How to design SQL queries with better performance: SELECT * and EXISTS vs IN vs JOINs

Quite often developers put the responsibility of the server performance on the shoulders of DBAs. But to be honest, as a developer, it is your responsibility to write code which is efficient and optimal. However, when writing code, the developer often lacks the knowledge and/or experience about SQL Server to meet this requirement.

In this series, I will be discussing various aspects of query designing, keeping performance and scalability in mind. We will be addressing the most common concepts which we often see that negatively impact SQL code written by developers.

To make sure that we do not get into the realm of “it depends”, the whole article is mostly based on an 80-20 rule. 80% of the work rules can benefit from the generalization but there is still 20% of particular specific used cases that the generalization might not be helpful.

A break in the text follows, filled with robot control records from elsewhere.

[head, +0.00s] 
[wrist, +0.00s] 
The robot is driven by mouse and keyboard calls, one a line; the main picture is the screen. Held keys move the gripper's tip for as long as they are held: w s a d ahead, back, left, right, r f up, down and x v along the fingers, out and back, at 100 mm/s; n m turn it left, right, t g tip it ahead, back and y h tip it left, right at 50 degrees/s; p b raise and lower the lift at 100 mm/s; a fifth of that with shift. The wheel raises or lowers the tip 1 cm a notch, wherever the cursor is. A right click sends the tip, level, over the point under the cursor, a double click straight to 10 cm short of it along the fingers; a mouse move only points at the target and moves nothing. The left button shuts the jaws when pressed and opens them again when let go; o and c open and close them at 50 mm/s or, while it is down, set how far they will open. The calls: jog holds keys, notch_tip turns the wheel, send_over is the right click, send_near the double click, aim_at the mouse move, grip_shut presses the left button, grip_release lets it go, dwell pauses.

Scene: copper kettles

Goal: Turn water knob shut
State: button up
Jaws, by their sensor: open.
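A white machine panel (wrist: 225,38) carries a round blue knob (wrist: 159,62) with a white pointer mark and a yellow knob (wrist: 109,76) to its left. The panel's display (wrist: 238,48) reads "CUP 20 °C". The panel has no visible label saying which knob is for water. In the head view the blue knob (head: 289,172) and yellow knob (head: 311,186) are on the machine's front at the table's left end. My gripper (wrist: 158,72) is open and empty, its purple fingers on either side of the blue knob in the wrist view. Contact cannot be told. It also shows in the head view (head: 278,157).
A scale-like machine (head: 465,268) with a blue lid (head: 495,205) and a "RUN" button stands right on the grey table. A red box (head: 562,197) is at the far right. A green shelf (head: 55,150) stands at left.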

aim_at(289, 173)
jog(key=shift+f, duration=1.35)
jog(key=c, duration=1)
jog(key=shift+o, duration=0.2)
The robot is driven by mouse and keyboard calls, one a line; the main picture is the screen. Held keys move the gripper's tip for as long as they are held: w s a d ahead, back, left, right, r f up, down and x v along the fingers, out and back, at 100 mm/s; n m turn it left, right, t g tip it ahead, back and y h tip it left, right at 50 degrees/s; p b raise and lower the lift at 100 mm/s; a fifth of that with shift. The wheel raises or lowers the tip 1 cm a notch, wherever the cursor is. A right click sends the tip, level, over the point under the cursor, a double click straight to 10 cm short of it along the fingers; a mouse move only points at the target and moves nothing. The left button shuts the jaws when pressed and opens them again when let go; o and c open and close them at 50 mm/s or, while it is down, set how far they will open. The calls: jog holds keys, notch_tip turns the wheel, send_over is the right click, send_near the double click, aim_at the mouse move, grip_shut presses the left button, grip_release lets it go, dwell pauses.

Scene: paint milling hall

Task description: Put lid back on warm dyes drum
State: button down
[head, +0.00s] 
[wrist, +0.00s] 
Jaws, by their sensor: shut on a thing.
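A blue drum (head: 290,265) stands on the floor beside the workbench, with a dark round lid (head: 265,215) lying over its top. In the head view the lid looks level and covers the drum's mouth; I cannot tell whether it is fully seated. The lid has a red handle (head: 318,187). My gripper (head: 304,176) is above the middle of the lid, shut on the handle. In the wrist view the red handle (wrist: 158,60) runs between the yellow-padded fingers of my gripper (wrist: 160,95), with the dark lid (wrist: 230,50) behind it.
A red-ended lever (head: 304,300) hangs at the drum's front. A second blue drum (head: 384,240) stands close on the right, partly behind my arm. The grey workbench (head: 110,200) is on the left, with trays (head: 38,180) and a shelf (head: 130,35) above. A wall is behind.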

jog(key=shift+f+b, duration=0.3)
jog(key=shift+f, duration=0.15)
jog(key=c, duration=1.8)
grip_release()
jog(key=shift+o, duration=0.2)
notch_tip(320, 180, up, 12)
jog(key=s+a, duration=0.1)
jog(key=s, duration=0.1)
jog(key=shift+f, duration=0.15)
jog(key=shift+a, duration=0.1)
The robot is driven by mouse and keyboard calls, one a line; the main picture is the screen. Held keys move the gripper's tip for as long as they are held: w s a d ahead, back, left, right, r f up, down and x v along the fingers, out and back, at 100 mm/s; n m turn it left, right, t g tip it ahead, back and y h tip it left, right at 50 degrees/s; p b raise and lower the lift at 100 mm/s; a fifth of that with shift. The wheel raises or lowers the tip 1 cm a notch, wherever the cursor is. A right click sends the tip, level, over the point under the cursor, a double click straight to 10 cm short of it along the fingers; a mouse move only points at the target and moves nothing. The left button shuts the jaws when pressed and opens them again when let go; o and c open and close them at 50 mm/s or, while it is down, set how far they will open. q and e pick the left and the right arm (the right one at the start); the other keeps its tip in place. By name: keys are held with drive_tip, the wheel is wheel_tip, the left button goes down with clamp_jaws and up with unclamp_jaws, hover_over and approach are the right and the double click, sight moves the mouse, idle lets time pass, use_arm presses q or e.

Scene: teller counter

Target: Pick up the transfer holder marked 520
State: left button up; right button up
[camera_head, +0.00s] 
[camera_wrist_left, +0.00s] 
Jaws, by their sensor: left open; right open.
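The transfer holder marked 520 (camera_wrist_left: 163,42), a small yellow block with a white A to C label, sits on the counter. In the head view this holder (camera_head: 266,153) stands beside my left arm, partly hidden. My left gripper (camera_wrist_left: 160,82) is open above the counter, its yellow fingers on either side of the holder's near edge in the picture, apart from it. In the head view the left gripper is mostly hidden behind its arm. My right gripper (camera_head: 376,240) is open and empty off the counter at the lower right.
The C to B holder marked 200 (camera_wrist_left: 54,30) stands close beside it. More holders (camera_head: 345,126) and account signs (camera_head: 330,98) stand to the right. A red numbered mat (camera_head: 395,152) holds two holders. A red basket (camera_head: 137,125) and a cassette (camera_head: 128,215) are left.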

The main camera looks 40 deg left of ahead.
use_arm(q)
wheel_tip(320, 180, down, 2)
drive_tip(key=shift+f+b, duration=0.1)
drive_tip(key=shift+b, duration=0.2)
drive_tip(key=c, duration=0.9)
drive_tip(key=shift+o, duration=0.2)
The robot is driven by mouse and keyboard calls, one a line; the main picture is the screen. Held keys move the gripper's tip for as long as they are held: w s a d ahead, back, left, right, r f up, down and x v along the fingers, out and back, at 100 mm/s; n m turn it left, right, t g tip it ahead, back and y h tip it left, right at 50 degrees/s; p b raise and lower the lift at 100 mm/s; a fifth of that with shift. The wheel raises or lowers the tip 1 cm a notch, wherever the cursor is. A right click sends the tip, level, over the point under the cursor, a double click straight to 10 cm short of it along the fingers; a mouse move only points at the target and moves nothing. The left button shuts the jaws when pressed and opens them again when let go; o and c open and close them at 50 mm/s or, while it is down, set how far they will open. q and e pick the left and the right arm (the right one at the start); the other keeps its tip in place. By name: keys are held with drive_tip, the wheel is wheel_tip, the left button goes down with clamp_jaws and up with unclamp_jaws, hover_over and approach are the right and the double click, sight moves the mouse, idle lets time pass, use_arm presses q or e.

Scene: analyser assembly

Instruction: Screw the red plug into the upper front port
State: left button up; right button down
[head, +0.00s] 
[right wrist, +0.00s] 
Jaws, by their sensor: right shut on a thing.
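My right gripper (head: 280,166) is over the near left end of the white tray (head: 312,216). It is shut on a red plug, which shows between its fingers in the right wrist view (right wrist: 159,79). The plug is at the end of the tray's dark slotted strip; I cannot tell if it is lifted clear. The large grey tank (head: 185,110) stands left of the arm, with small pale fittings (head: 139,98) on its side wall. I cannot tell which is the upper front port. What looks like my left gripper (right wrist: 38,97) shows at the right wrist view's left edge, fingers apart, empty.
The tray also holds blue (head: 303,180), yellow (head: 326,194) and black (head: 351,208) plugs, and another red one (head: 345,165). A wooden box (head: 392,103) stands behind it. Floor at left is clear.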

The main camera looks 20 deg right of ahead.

In the article, we will talk about the various operators and what do they do, when do they come and what happens.

Avoid using SELECT *

When writing queries, it would be better to set the columns you need in the select statement rather than SELECT *. There are many reasons for that recommendation, like:

SELECT * Retrieves unnecessary data besides that it may increase the network traffic used for your queries.
When you SELECT *, it is possible to retrieve two columns of the same name from two different tables (when using JOINS for example).
SELECT * with WHERE conditions will use clustered index by default so it may not use optimal other indexes.
The application might break, because of column order changes.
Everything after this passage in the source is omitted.